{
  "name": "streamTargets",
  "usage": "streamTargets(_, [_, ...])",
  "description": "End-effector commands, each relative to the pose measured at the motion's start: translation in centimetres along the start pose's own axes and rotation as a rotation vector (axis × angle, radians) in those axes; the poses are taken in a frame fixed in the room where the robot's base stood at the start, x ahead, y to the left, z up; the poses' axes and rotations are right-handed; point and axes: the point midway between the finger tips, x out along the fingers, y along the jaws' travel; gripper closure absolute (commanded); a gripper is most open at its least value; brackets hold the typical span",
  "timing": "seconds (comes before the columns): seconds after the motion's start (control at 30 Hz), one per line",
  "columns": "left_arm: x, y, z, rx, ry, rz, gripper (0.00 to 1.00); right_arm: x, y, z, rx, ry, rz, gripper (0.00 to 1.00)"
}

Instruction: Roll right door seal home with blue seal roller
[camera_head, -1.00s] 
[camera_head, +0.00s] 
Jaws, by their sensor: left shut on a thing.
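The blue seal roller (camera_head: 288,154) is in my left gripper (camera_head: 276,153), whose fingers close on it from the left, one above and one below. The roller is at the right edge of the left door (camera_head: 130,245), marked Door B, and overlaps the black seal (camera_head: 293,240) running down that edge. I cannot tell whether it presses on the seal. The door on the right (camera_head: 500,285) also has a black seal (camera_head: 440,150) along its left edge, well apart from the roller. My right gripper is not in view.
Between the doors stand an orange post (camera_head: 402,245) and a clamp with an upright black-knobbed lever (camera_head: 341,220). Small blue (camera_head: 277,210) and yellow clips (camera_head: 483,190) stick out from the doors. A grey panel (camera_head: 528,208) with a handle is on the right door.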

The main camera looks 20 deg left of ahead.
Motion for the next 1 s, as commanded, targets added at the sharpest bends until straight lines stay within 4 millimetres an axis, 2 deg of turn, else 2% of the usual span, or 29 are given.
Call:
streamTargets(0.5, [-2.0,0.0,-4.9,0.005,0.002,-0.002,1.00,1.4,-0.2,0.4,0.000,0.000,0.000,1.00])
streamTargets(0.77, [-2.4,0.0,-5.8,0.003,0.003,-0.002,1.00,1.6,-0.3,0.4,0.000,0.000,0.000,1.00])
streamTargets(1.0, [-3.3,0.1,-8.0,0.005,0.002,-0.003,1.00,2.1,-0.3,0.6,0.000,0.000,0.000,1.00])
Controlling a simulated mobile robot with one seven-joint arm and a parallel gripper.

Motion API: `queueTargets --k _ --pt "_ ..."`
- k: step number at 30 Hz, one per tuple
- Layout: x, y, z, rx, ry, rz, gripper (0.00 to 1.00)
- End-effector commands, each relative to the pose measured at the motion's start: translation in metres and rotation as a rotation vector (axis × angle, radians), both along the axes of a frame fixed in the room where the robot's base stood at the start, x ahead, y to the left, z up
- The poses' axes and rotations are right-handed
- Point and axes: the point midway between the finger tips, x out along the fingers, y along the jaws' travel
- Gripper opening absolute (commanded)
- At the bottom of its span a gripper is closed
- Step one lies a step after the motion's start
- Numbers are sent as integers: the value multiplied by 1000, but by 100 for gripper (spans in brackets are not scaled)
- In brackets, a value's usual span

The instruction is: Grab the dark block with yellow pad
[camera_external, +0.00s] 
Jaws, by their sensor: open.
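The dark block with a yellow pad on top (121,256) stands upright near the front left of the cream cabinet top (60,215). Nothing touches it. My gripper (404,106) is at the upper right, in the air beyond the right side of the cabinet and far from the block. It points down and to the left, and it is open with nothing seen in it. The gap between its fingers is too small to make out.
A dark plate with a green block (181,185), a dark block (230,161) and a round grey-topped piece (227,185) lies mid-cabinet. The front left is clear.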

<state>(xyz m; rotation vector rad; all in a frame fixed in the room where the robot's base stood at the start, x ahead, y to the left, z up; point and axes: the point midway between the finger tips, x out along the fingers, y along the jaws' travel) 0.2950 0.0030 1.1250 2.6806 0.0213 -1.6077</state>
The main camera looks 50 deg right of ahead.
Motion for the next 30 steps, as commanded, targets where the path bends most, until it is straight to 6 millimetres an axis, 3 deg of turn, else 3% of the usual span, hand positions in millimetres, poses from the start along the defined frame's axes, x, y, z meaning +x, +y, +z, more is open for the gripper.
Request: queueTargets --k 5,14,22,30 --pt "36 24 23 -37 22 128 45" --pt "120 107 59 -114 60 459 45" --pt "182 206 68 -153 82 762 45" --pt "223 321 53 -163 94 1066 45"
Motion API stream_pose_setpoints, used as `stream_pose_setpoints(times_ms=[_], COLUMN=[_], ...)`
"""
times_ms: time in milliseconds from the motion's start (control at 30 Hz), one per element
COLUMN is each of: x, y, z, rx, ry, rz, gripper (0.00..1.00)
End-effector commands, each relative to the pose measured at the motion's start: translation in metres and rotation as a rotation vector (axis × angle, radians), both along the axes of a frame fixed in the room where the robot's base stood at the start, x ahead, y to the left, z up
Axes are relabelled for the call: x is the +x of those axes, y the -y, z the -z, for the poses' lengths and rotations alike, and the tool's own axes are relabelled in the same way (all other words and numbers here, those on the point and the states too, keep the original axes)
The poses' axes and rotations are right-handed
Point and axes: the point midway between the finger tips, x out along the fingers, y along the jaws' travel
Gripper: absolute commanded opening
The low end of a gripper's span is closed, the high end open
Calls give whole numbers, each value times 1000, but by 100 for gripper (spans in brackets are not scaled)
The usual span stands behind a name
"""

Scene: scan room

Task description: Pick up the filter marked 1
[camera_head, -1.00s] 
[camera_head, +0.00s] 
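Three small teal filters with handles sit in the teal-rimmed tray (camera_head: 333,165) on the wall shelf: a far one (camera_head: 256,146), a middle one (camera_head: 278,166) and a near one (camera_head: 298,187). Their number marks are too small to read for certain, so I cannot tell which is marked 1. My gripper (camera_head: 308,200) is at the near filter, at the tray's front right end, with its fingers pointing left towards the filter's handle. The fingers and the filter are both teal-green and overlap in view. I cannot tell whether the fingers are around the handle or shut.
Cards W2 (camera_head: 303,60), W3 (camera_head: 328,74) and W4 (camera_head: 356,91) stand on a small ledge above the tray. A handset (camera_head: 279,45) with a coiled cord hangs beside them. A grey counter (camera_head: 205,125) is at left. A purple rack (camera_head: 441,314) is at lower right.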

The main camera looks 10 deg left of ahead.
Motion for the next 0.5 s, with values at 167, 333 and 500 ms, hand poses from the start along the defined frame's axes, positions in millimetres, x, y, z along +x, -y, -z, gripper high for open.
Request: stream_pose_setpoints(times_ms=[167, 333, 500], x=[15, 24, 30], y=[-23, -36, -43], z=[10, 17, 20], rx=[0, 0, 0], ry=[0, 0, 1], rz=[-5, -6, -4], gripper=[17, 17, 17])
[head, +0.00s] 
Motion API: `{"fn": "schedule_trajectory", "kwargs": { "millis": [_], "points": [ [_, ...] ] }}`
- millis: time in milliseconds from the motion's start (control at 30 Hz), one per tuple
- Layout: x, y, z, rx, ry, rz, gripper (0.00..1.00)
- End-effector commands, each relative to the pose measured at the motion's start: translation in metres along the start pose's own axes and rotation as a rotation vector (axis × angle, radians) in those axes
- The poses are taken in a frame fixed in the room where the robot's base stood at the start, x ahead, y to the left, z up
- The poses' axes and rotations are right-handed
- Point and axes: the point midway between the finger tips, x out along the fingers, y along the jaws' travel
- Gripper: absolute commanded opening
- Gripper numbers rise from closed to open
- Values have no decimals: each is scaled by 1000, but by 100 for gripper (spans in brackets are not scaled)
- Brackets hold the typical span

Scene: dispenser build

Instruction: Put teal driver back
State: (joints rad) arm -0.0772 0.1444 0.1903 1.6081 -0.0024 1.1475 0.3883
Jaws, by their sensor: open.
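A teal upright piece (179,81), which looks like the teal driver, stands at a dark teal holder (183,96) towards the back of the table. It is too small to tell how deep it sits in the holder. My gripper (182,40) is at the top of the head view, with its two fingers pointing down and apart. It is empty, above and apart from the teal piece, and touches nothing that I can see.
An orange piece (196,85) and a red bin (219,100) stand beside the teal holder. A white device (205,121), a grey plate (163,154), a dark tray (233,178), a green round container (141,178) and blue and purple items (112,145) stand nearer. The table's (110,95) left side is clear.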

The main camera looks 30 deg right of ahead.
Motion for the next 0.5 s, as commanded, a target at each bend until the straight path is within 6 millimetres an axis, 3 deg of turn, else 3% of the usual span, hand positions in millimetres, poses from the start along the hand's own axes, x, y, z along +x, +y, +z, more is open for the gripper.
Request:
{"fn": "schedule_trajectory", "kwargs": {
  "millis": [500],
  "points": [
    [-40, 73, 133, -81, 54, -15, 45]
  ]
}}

*Exercise*:
Every line above that contains the word "scaled" should be reported.

*Right answer*:
- Numbers are sent as integers: the value multiplied by 1000, but by 100 for gripper (spans in brackets are not scaled)
Calls give whole numbers, each value times 1000, but by 100 for gripper (spans in brackets are not scaled)
- Values have no decimals: each is scaled by 1000, but by 100 for gripper (spans in brackets are not scaled)

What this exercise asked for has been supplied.